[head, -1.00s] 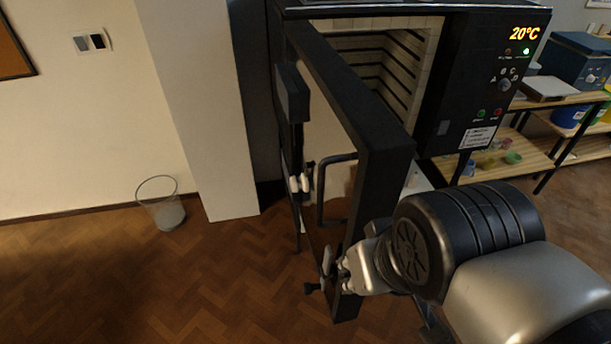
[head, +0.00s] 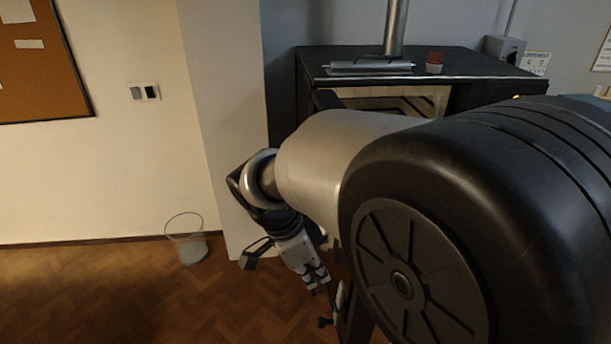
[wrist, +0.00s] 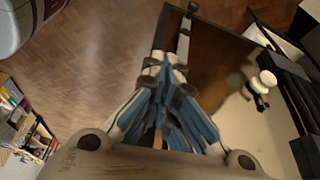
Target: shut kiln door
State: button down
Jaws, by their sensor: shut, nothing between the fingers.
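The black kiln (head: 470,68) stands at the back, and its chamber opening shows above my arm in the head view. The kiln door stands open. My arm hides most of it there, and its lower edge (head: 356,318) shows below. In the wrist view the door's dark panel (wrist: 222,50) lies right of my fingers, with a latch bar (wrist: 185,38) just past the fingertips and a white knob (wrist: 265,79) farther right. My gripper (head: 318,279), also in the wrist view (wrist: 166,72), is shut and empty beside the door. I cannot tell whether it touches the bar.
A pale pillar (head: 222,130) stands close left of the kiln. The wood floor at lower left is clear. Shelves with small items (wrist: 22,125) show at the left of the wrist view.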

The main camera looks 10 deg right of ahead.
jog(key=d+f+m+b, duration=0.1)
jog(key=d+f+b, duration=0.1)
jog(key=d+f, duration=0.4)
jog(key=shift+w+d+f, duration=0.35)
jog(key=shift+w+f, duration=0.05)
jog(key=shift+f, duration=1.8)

==

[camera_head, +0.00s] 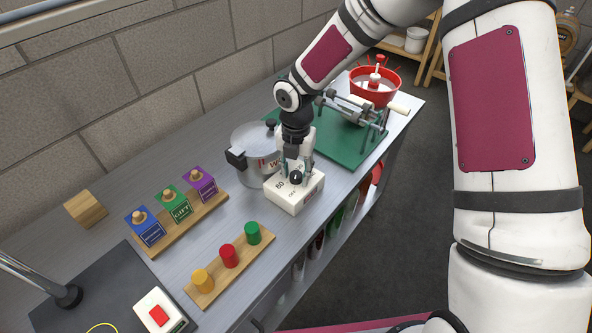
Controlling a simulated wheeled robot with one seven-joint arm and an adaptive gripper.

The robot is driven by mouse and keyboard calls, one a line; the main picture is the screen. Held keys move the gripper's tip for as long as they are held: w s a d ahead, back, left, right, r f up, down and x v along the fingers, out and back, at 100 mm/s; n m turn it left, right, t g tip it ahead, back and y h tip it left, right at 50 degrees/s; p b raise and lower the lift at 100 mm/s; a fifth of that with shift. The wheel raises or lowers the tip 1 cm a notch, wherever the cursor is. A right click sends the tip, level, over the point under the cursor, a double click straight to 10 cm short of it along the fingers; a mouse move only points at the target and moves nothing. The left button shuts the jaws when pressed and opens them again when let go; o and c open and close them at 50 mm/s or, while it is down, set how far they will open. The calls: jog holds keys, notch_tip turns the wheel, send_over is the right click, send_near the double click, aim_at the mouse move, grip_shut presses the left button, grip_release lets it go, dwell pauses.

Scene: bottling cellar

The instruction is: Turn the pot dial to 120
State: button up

...

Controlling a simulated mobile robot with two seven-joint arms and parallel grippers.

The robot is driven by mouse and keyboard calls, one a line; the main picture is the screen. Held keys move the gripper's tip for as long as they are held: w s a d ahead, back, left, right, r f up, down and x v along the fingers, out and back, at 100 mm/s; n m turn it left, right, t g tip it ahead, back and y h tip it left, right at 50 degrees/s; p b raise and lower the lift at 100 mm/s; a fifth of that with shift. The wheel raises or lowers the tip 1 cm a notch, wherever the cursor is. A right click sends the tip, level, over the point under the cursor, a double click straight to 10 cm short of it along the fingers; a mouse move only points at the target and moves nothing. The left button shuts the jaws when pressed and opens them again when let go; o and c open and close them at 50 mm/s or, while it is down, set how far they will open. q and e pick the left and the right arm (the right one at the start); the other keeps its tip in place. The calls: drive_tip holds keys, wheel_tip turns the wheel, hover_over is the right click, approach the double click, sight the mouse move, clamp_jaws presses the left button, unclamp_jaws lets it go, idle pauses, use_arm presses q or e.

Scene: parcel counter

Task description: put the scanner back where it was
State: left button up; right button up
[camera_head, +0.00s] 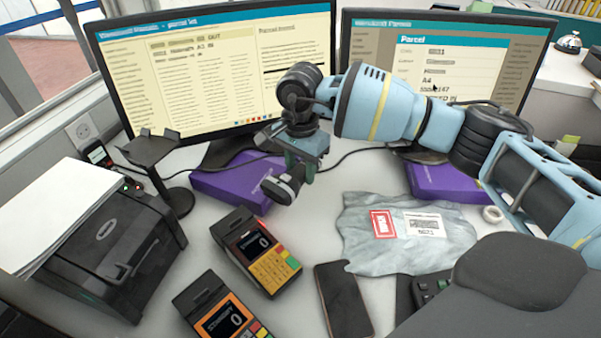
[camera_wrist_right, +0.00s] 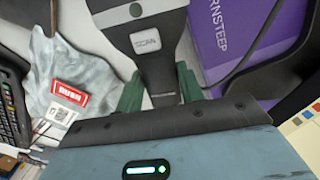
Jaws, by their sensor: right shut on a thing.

- [Task directions]: Using the data above, which lines fall from the one with "[head, +0.00s]" through the one with "State: button down"? Repeat them exactly, ends included, minus any pictures.

- [Written response]:
[head, +0.00s] 
[wrist, +0.00s] 
Target: shut kiln door
State: button down

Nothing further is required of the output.